1. In July 2016, the Financial Conduct Authority (FCA) published a thematic review titled "Principals and their appointed representatives in the general insurance sector" and has voiced concerns over ways in which non-life firms and intermediaries manage and monitor appointed representatives (ARs).
FINDINGS
1. Based on a thematic review, more than half of the 15 principal firms in its sample could not demonstrate that they had effective risk management and control frameworks to identify and manage the risks coming from the activities of their ARs.
2. Almost half of these firms could not prove they had understood the nature, scale and complexity of the risks arising from their ARs’ activities, and in particular, the risk to customers.
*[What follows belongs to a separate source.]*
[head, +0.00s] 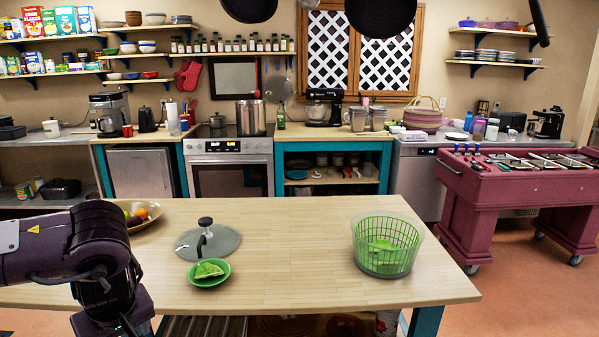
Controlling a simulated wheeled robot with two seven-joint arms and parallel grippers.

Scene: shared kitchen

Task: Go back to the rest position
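My left arm (95,255) comes in from the left and bends down past the picture's lower edge, in front of the table's left end. I see no gripper fingers on it. My right arm and right gripper are out of view. On the wooden table (300,285) stand a salad spinner with a green basket (387,245), a grey lid with a black knob (226,243), a small green bowl with something green in it (209,271), and a brown fruit bowl (150,222) partly hidden behind my arm.
The table's middle and front right are bare. Behind the table are a stove (230,165) with a tall pot (251,118) and loaded counters. Dark pans (380,12) hang overhead.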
3. Many principals could not demonstrate how they had met their obligations to consider the solvency and suitability of the AR, the impact on their own compliance with threshold conditions, or the adequacy of their own controls and monitoring resources.
4. Some principals had not been effective in setting up an appropriate operational framework for their ARs, both in terms of contractual arrangements and the broader control environment.
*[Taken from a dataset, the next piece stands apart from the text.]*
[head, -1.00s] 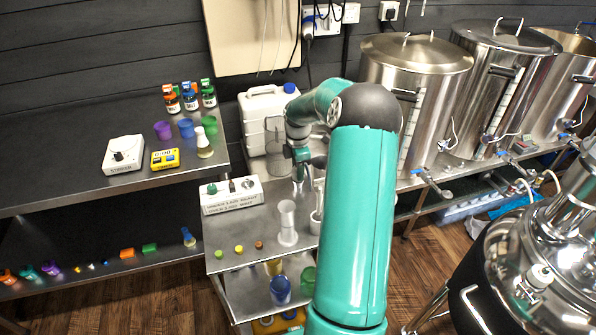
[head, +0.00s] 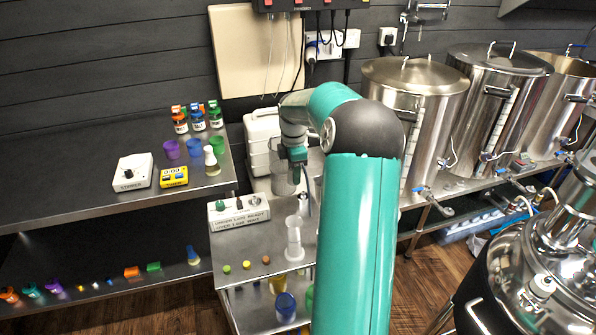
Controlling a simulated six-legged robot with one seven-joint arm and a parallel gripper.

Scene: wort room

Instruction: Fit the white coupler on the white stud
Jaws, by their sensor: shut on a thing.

5. Over half of the principal firms in the sample were not able to demonstrate consistently that they had adequate controls over the ARs’ regulated activities or adequate resources to monitor and enforce compliance by their ARs with the relevant requirements.
FCA'S ACTIONS
1. The resultant failings in the sales processes and practices of many of the ARs increased the risk of mis-selling and gave rise to instances of actual and potential customer detriment. These shortcomings relate to rules and obligations that are clear and longstanding, FCA have found material issues and potential breaches of rules and have taken timely actions to address the issues identified.
2. These actions include agreeing the imposition of requirements on their regulatory permissions, asking principal firms to cease sales activities and commissioning two FSMA section 166 skilled persons reports to assess whether detriment has been suffered by customers from mis-selling and consider the adequacy of systems and controls.
3. FCA are also considering the need for customer redress and held principal firms accountable for the issues identified, both those resulting from their own actions and those arising from the activities undertaken by their ARs.
THOUGHTS
1. Distributors of insurance policies may have believed that being an appointed representative was a lighter touch than being directly regulated.
2. This time the focus is on the principals, underlining that the regulator expects them to take full responsibility for anything their appointed representatives do.
3. A 'top-down' review of appointed representatives will required by CEOs of all insurance providers and insurance brokers who deal with appointed representatives.